Duluth South Shore & Atlantic #996

Gondola, unknown builder, July 1899

#996 on display, August 23, 1992. MCRM collection

#996 on display, August 23, 1992. MCRM collection

#996 at North Freedom, c.1987. Bill Buhrmaster photo

#996 at North Freedom, c.1987. Bill Buhrmaster photo

#996 under restoration, c.1987. Bill Buhrmaster photo

#996 under restoration, c.1987. Bill Buhrmaster photo

#996 under restoration, c.1987.

#996 under restoration, c.1987.

Slag gon DSS&A 996, arriving at North Freedom, March 1965. MCRM collection.

Slag gon DSS&A 996, arriving at North Freedom, March 1965. MCRM collection.

The early history of DSS&A gondola #996 has been somewhat obscured with time. The car is believed to have been built in July of 1899 for the DSS&A as their #1854; however, the ensuing 100 years of service, with many rebuilds, have left no evidence of its original builder.

In 1920, the car was renumbered to #966. About fifteen years later, it was shopped and reassigned to South Shore work service.

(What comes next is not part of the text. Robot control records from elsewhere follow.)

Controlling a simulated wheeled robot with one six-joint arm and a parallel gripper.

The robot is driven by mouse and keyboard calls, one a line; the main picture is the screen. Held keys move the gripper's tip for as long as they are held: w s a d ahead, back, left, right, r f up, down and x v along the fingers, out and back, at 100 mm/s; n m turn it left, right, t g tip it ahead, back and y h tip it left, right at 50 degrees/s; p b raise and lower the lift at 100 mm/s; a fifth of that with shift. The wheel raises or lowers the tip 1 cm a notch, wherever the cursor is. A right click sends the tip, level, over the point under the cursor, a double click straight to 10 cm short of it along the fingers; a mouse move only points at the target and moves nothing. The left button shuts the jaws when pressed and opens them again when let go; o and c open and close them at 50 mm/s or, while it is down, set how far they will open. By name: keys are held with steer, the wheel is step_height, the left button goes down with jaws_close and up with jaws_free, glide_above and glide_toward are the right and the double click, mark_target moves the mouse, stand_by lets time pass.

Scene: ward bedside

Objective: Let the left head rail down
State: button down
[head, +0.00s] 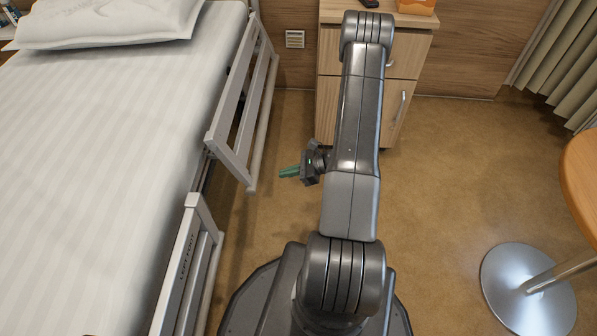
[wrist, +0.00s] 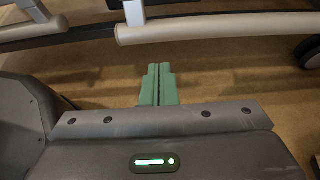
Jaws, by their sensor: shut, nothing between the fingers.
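The left head rail (head: 240,110) runs along the bed's right side near the pillow, with a flat bar, cross posts and a pale outer tube. Its label and latch are not readable here, and I cannot tell its exact height. My gripper (head: 288,172) has green fingers pointing left toward the rail's near end. They are apart from it, over the floor gap. In the wrist view my gripper (wrist: 158,84) is shut and empty. Pale rail tubes (wrist: 230,27) cross the top of that view, ahead of the fingertips and not touching them.
The rail marked "LEFT FOOT" (head: 185,258) is nearer on the same bed side. A wooden bedside cabinet (head: 400,100) stands behind my arm. A round table (head: 583,180) on a metal base is at right. Floor (head: 450,170) between them is clear.

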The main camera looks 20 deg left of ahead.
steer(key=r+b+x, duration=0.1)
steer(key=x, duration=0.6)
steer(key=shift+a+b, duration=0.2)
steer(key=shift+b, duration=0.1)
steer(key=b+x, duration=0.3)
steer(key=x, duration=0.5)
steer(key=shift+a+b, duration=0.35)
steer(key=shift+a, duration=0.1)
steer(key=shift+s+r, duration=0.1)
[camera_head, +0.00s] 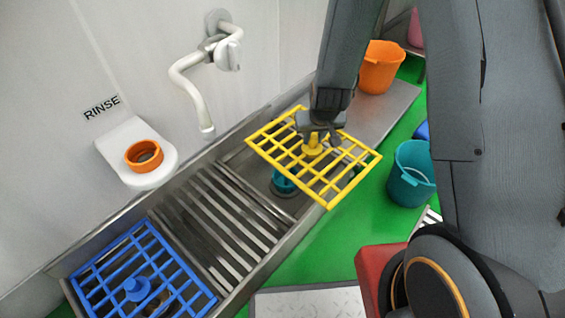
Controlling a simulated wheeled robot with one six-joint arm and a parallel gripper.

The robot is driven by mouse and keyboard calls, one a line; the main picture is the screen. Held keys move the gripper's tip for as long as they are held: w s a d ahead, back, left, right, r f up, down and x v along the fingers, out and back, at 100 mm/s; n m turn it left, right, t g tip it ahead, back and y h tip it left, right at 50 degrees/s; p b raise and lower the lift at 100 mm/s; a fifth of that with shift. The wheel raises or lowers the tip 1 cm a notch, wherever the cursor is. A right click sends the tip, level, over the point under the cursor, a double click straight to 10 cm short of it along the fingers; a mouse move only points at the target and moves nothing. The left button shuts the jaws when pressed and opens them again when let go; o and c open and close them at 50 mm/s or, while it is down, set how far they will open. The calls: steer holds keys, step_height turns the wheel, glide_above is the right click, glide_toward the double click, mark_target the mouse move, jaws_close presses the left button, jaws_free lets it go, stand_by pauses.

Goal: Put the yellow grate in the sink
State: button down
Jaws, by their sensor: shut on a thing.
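The yellow grate (345,187) is a flat square lattice with a knob in its middle. My gripper (319,132) is shut on this knob and holds the grate roughly level. In the picture the grate lies over the right basin of the metal sink (238,158) and its front edge, with its right part over the green floor. I cannot tell its exact height. A teal round thing (283,184) shows in the basin, partly hidden by the grate. My arm hides part of the area behind the gripper.
A blue grate (103,278) covers the left basin. A ribbed metal drainboard (216,221) lies between the basins. A white tap (190,87) hangs over the sink. An orange bucket (381,67) stands on the right counter. A teal bucket (408,172) and a red box (376,270) are at right.

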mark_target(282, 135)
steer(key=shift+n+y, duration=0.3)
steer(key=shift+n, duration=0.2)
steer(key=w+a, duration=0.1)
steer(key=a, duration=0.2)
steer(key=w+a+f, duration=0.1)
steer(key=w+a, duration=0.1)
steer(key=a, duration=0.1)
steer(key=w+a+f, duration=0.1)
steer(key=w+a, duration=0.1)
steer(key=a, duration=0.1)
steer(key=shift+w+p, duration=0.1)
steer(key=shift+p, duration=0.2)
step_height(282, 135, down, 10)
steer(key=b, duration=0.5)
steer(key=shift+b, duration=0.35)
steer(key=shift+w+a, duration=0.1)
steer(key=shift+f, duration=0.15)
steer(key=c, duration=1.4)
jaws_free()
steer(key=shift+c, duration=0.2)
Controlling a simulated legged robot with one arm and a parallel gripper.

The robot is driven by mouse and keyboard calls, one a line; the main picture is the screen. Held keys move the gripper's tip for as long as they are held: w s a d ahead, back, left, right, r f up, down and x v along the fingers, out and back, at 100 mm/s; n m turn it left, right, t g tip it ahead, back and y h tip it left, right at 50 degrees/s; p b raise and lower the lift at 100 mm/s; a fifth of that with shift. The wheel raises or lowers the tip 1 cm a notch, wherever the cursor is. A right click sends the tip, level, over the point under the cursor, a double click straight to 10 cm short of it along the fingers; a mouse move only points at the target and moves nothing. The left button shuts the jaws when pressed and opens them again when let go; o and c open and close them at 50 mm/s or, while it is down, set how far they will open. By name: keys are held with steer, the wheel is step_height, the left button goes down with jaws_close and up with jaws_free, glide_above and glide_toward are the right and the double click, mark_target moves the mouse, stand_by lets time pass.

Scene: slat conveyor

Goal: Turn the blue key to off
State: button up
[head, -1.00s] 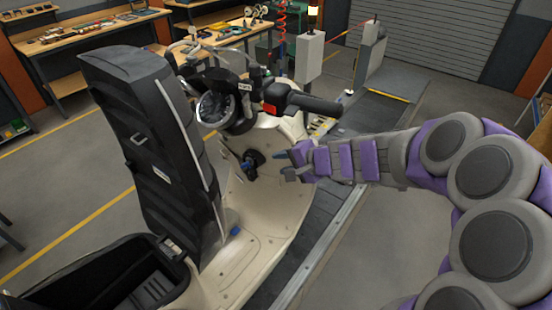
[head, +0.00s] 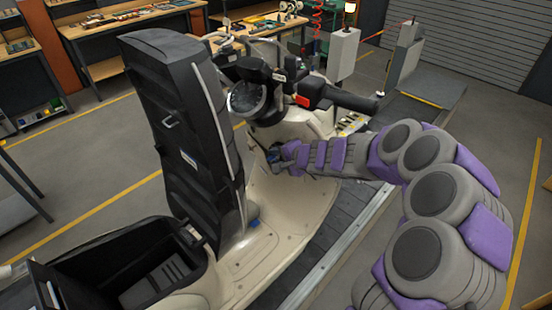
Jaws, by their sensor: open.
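A cream scooter (head: 285,215) stands with its seat raised, its inner front panel facing my arm. The dark key switch with the blue key (head: 272,156) is on this panel, below the handlebar. My gripper (head: 279,158) is at the key switch, coming from the right. Its fingers overlap the key in the picture, so most of the key is hidden. The jaws are open. I cannot tell whether they touch the key or which way it is turned.
The black handlebar grip (head: 352,100) and round gauge (head: 247,98) are just above my gripper. The raised black seat (head: 185,130) stands to the left, behind the open storage bin (head: 125,275). Workbenches (head: 130,30) line the back. The conveyor (head: 330,235) runs beneath the scooter.

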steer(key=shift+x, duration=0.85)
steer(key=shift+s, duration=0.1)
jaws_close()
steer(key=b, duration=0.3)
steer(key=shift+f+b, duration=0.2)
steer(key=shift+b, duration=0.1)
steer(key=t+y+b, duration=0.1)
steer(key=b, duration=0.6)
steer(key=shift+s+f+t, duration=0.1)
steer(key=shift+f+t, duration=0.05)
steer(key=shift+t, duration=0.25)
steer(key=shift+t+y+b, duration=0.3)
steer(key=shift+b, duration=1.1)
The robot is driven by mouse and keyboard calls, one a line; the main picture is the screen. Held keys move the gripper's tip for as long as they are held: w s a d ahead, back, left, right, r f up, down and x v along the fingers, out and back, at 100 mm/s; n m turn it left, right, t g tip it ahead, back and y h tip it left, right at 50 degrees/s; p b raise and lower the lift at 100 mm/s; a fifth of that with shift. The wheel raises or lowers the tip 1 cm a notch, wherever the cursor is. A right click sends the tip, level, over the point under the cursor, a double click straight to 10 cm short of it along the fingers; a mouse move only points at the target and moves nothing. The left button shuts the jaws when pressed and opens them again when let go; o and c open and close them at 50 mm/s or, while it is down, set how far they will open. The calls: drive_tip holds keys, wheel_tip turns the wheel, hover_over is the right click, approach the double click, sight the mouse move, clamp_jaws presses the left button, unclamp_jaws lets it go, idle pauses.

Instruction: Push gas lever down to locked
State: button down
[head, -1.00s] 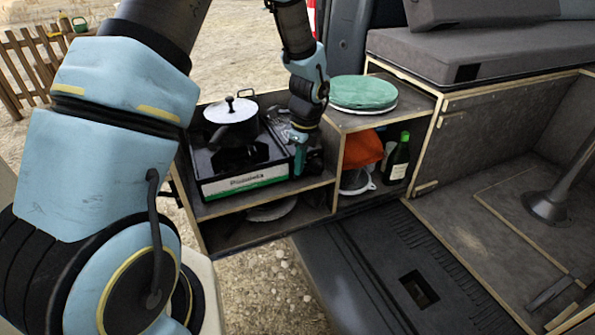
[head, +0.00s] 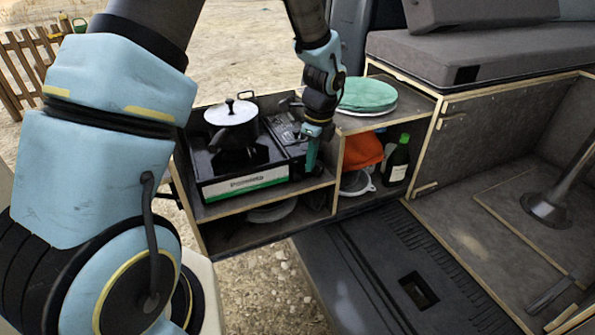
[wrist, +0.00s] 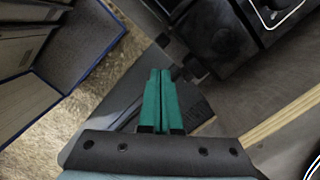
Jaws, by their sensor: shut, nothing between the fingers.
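The gas stove (head: 240,182) is black with a white and green label on its front. It stands in the left bay of the wooden box, and its dark body also shows at the upper right of the wrist view (wrist: 222,38). My gripper (head: 312,166) points down at the stove's front right end. Its teal fingers are shut together and empty in the wrist view (wrist: 160,74). A small dark part (wrist: 192,68) juts from the stove just right of the fingertips. I cannot tell whether this is the gas lever, or how the lever stands.
A lidded pot (head: 231,122) sits on the stove. The wooden divider (head: 338,172) is close to my gripper's right. Space before the stove is open.

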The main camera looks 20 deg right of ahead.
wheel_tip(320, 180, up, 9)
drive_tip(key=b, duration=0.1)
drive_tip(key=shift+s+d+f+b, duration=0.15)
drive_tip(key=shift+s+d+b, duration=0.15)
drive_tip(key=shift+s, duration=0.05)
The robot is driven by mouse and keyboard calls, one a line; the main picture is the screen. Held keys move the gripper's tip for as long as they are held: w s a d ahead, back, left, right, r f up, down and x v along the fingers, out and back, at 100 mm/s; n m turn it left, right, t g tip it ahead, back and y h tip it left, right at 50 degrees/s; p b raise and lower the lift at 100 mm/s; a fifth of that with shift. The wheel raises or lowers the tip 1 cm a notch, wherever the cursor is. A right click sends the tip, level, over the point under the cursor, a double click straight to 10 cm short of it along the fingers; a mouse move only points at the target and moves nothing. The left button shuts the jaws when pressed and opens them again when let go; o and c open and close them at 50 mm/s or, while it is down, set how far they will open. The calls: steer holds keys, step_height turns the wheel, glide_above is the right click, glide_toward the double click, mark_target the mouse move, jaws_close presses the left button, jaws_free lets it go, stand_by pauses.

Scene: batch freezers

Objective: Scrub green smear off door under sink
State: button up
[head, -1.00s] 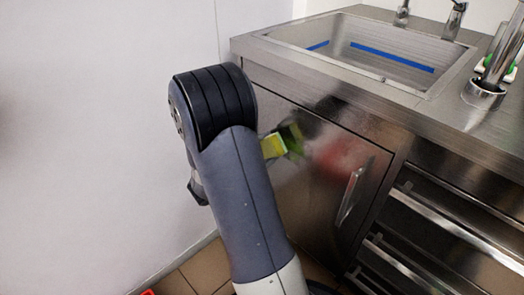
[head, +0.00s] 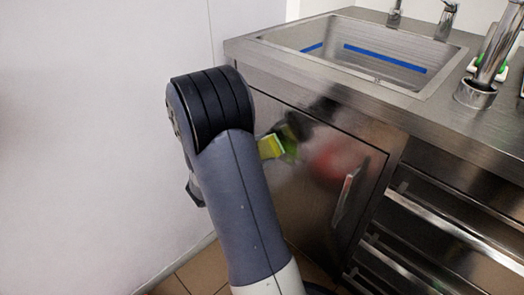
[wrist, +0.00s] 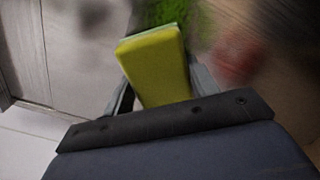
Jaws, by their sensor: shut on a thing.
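The door under the sink (head: 315,200) is a brushed steel panel with a vertical bar handle on its right side. A green smear (head: 290,150) shows on its upper left part; it also shows in the wrist view as a fuzzy green patch (wrist: 180,12). My gripper (wrist: 162,88) is shut on a yellow-green sponge (wrist: 155,58), with one finger on each side. In the head view the sponge (head: 270,146) sticks out from behind my arm, against or very near the smear. Contact with the door cannot be told.
The steel counter with the sink (head: 345,55) overhangs the door. Drawers with bar handles (head: 450,230) stand to the right. A white wall (head: 100,130) is close on the left. A blurred red patch (head: 335,160) shows on the door, perhaps a reflection.

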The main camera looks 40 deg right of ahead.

At this shopping, it is possible the present gondola configuration could have been built up from an existing old flat car. The present stake pockets are railroad castings (not original manufacturer) and the gondola wall height does not correspond to the 1899 dimensions.

In work service, the gondola served a portion of its life as a rubbish car at the South Shore’s Marquette, Michigan shops. In the 1961 consolidation of DSS&A into the Soo Line, the railroad apparently did not consider the car enough of an asset to renumber into its own work series. The car’s last function was to provide coal storage for caboose service in Houghton, Michigan.

The car was donated to Mid-Continent in 1964 and moved to North Freedom in 1965. It was restored by museum forces in 1988 for the Soo Line Historical & Technical Society’s convention held at North Freedom. Due to the car’s obscure origin, it has been relettered for South Shore work service and its work number (#996) retained. It was used in service on the museum’s freight train during Snow Train and Autumn Color weekends in the early 1990’s and was retired from active service in 1994 to be permanently displayed in the Coach Shed.

The Duluth South Shore & Atlantic Railway was formed in 1886 through the merger of several smaller railroads. The mainline of the railroad extended from Duluth to Sault Ste. Marie with a branch line extending into the Keweenaw peninsula. Control of the railroad soon passed into the hands of the Canadian Pacific Railroad and much of the traffic was directed to the CP at the Sault Ste. Marie gateway. On January 1, 1961, the DSS&A ceased to exist when it was officially merged into the newly organized Soo Line Railroad.